■ WHAT TO WORK ON
Look through the listing for the word "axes". Copy each line that has it.

■ DATA

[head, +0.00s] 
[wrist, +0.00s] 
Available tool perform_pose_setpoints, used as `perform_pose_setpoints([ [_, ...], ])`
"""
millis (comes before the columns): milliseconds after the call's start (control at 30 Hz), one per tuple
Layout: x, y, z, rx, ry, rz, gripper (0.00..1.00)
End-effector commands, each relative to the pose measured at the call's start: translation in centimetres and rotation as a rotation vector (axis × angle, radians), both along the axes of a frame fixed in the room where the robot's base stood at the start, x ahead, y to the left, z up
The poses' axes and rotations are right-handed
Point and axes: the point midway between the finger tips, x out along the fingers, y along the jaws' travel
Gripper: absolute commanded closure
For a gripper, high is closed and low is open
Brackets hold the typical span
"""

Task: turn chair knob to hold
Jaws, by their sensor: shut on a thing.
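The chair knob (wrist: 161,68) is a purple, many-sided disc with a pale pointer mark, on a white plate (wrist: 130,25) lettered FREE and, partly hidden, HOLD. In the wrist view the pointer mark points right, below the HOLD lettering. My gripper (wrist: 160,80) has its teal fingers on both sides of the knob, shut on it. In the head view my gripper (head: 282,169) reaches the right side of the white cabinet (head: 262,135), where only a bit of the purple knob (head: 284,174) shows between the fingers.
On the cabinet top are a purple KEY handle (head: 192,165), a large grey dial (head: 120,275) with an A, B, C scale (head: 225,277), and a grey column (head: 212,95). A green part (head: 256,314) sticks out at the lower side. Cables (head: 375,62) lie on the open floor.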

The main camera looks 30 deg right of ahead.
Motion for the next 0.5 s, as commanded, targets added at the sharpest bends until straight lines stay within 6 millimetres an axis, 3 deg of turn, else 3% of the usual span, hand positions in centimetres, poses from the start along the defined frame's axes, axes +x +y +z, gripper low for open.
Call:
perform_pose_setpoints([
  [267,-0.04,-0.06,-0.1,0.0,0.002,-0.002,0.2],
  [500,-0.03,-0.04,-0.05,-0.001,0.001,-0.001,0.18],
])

■ CORRECT OUTPUT
End-effector commands, each relative to the pose measured at the call's start: translation in centimetres and rotation as a rotation vector (axis × angle, radians), both along the axes of a frame fixed in the room where the robot's base stood at the start, x ahead, y to the left, z up
The poses' axes and rotations are right-handed
Point and axes: the point midway between the finger tips, x out along the fingers, y along the jaws' travel
Motion for the next 0.5 s, as commanded, targets added at the sharpest bends until straight lines stay within 6 millimetres an axis, 3 deg of turn, else 3% of the usual span, hand positions in centimetres, poses from the start along the defined frame's axes, axes +x +y +z, gripper low for open.

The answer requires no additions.